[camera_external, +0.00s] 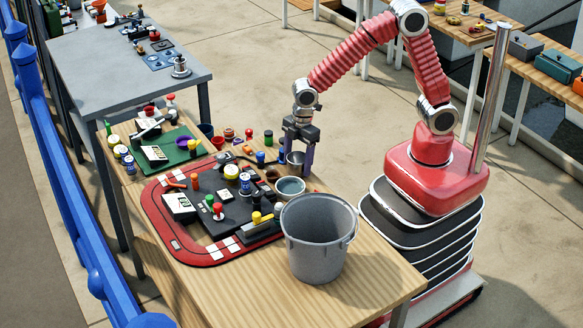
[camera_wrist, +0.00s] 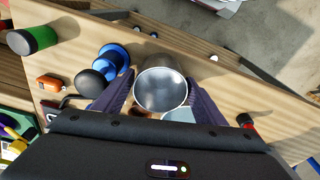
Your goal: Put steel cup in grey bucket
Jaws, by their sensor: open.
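The steel cup (camera_wrist: 161,88) is a shiny metal cup, seen from above in the wrist view, with its open top facing up. It stands on the wooden table behind a teal bowl. In the external view the cup (camera_external: 296,158) shows partly behind my gripper's finger. My gripper (camera_external: 297,162) is open and low over the table, its fingers on either side of the cup; in the wrist view the fingertips (camera_wrist: 161,90) flank it. I cannot tell if they touch it. The grey bucket (camera_external: 317,240) stands upright near the table's front right, its open top facing up. It is not in the wrist view.
The teal bowl (camera_external: 290,188) sits between cup and bucket. A brown bowl (camera_external: 272,175), a blue-topped item (camera_wrist: 109,62) and a green cylinder (camera_wrist: 34,40) are close by. A red-edged track mat (camera_external: 160,225) holds several small items. The table is clear right of the bucket.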

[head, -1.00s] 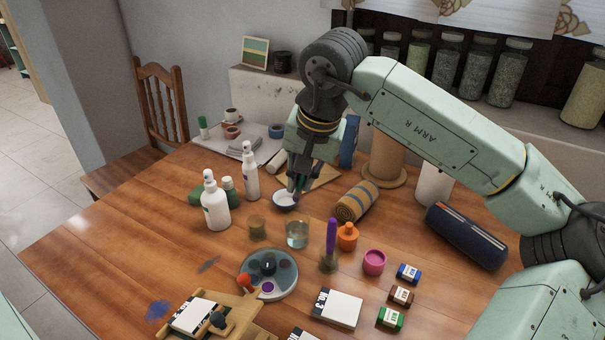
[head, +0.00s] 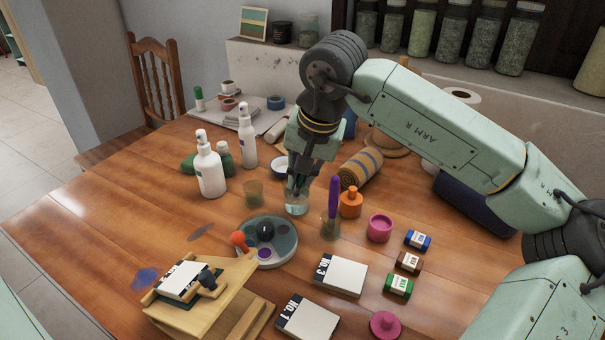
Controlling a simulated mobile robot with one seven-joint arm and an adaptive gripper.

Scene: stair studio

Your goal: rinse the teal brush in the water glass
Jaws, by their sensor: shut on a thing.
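The water glass (head: 297,206) is a clear tumbler standing near the middle of the wooden table. My gripper (head: 298,184) points down directly over it, with its fingertips at about the height of the rim. It is shut on the teal brush, which is mostly hidden by the dark fingers and the glass. I cannot tell how deep the bristles sit in the glass or whether they touch its wall.
A purple brush (head: 334,195) stands in a jar just right of the glass, beside an orange bottle (head: 350,203). Spray bottles (head: 210,172) stand farther left.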

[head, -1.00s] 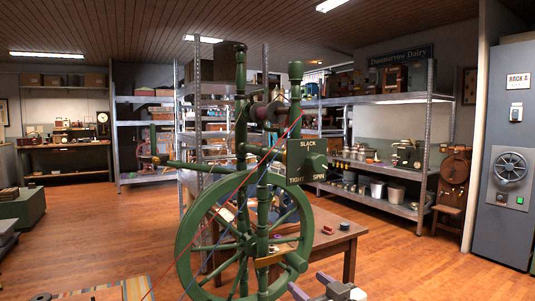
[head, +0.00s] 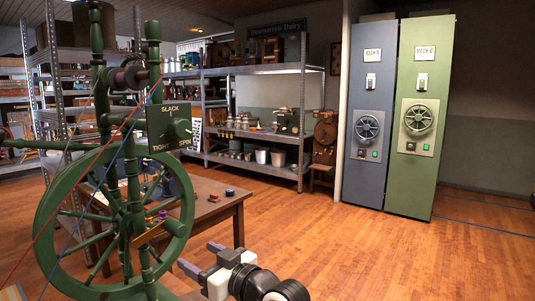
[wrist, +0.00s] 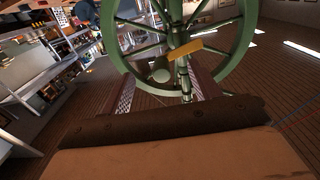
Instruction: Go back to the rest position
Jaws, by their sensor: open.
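My gripper (head: 201,258) is low in the middle of the head view, with its two purple-grey fingers apart and nothing seen between them. It is to the right of the green spinning wheel (head: 47,218) and looks apart from it. In the wrist view, the fingers (wrist: 163,88) are spread, with the wheel's rim and spokes (wrist: 238,40) beyond them. A dark green panel (head: 170,126) marked SLACK, TIGHT and SPIN, with a knob, is mounted on the wheel's frame. A tan, dark-edged surface fills the bottom of the wrist view; I cannot tell what it is.
A wooden table (head: 222,211) with small red and blue items stands behind the wheel. Metal shelves (head: 258,128) line the back. A blue-grey cabinet (head: 367,185) and a green cabinet (head: 414,181) stand at the right. The wooden floor (head: 350,250) before them is clear.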

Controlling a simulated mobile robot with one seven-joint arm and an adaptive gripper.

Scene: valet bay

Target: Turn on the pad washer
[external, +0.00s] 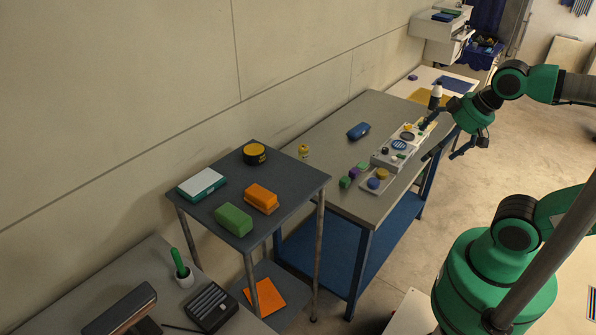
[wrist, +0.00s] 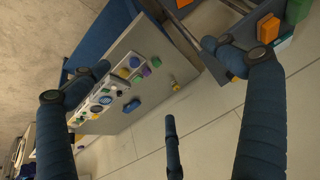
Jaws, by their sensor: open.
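A long, pale grey unit with round parts on top (external: 385,158) lies along the right edge of the grey workbench (external: 345,185); it appears to be the pad washer. It also shows at the left in the wrist view (wrist: 97,106). Its switch or control is too small to make out. My gripper (external: 440,139) is open and empty, at the far right side of the bench, beyond the unit's near end. In the wrist view its fingers (wrist: 157,78) are spread, with the left one partly in front of the bench. I cannot tell whether any finger touches something.
Small coloured pads or blocks (external: 346,182) and a blue item (external: 358,131) lie on the bench. A dark side table (external: 285,205) holds an orange block (external: 260,197), a green block (external: 233,219) and a yellow-black tin (external: 254,153). The floor right of the bench is open.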

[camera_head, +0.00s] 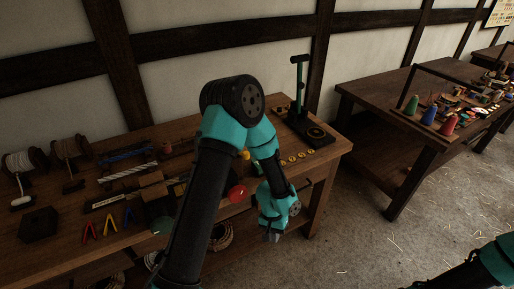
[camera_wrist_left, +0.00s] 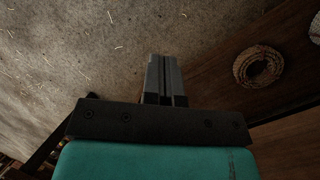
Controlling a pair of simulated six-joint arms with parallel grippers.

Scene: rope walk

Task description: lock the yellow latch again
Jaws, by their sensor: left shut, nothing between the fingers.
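My left gripper (camera_head: 272,236) hangs past the front edge of the near workbench, pointing down over the floor. In the left wrist view its two grey fingers (camera_wrist_left: 165,80) are together with nothing between them. A small yellow rounded piece (camera_head: 245,155) shows beside my left arm on the bench; I cannot tell whether it is the yellow latch. My left arm hides part of the bench around it. A red ball-like piece (camera_head: 237,194) shows near the bench front, left of the gripper. Only part of my right arm shows at the lower right; its gripper is out of frame.
The workbench (camera_head: 318,160) holds spools (camera_head: 72,148), a dark block (camera_head: 39,223), coloured V-shaped pieces (camera_head: 108,225) and a black stand (camera_head: 300,90). A rope coil (camera_wrist_left: 258,66) lies below. A second table (camera_head: 372,95) stands right; straw-strewn floor (camera_head: 380,245) between is open.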

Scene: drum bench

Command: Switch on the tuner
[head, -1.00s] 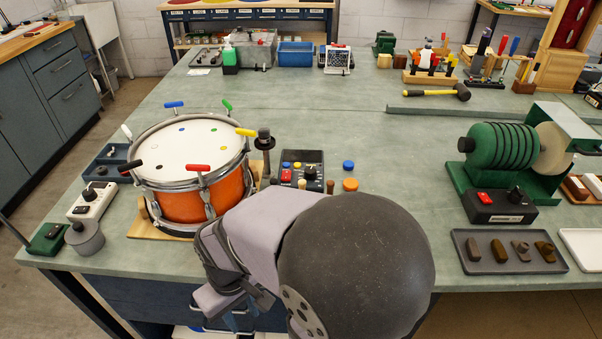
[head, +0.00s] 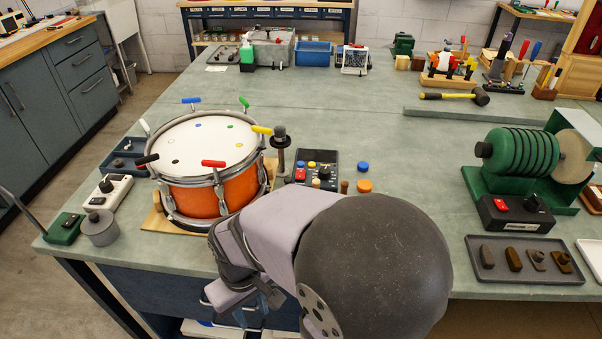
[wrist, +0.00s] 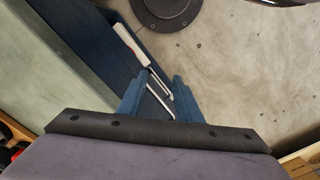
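A dark box with coloured buttons and a knob (head: 318,165) stands on the bench just right of the orange drum (head: 195,203); it looks like the tuner, but I cannot read any label. My arm crosses the bench just in front of it. My gripper (wrist: 160,88) shows in the wrist view with its two blue fingers apart and nothing between them. It points down past the bench's front edge, over the blue bench front and the floor, away from the box. In the head view the fingers are mostly hidden by my arm.
Coloured drum keys ring the drum. A white box with a black knob (head: 108,192) and a green box (head: 65,229) stand left of it. Blue and orange caps (head: 363,186) lie right of the dark box. A green machine (head: 525,160) stands at right. Mid-bench is clear.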

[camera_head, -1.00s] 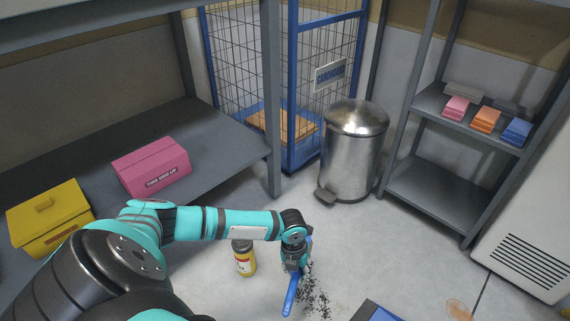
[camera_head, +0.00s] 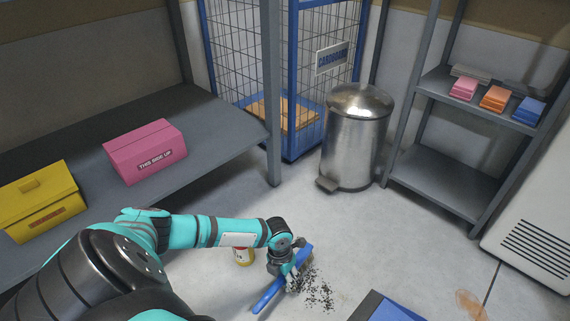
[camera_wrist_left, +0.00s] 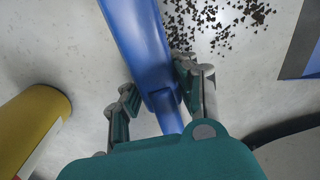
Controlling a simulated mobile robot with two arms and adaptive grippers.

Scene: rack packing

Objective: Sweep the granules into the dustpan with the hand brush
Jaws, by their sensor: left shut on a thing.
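My left gripper (camera_head: 286,262) is shut on the blue hand brush (camera_head: 268,294), low over the floor. In the left wrist view, the fingers of my left gripper (camera_wrist_left: 152,98) clasp the brush (camera_wrist_left: 137,38) from both sides. Dark granules (camera_head: 318,290) lie scattered on the floor just right of the brush; they also show in the left wrist view (camera_wrist_left: 215,22). The blue dustpan (camera_head: 382,308) is partly in view at the bottom edge, right of the granules, with a gap between. My right gripper is not in view.
A metal pedal bin (camera_head: 355,140) stands farther back. A grey shelf with a pink box (camera_head: 145,152) and a yellow box (camera_head: 40,203) is at left. A brown stain (camera_head: 470,304) marks the floor at right.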

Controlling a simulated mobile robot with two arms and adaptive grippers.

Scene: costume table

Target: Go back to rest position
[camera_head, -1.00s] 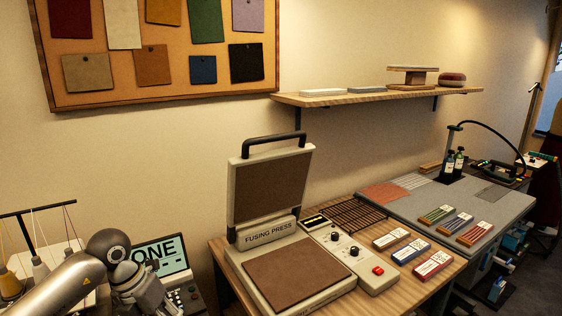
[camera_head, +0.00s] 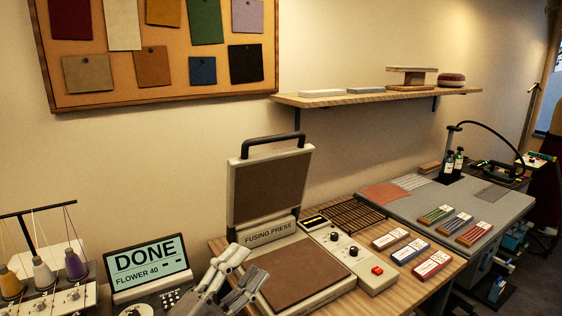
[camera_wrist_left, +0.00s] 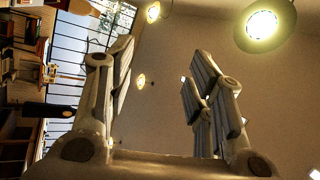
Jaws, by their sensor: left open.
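My left gripper (camera_head: 246,265) is at the bottom middle of the head view, in front of the lower left part of the fusing press (camera_head: 262,190). Its grey fingers point up and to the right and are apart. In the left wrist view, the two fingers of the same gripper (camera_wrist_left: 162,75) stand wide apart with nothing between them. My right gripper does not show in either view.
The press stands open on a wooden table (camera_head: 432,283). A display (camera_head: 147,266) reading "DONE, FLOWER 40" is left of my gripper, with thread spools (camera_head: 43,272) beyond it. Several labelled boxes (camera_head: 411,251) lie right of the press. A wall shelf (camera_head: 375,96) hangs above.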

######

Task objective: Return from the data every line that holds "position".

Solution:
Instruction: Go back to the rest position
Target: Go back to rest position

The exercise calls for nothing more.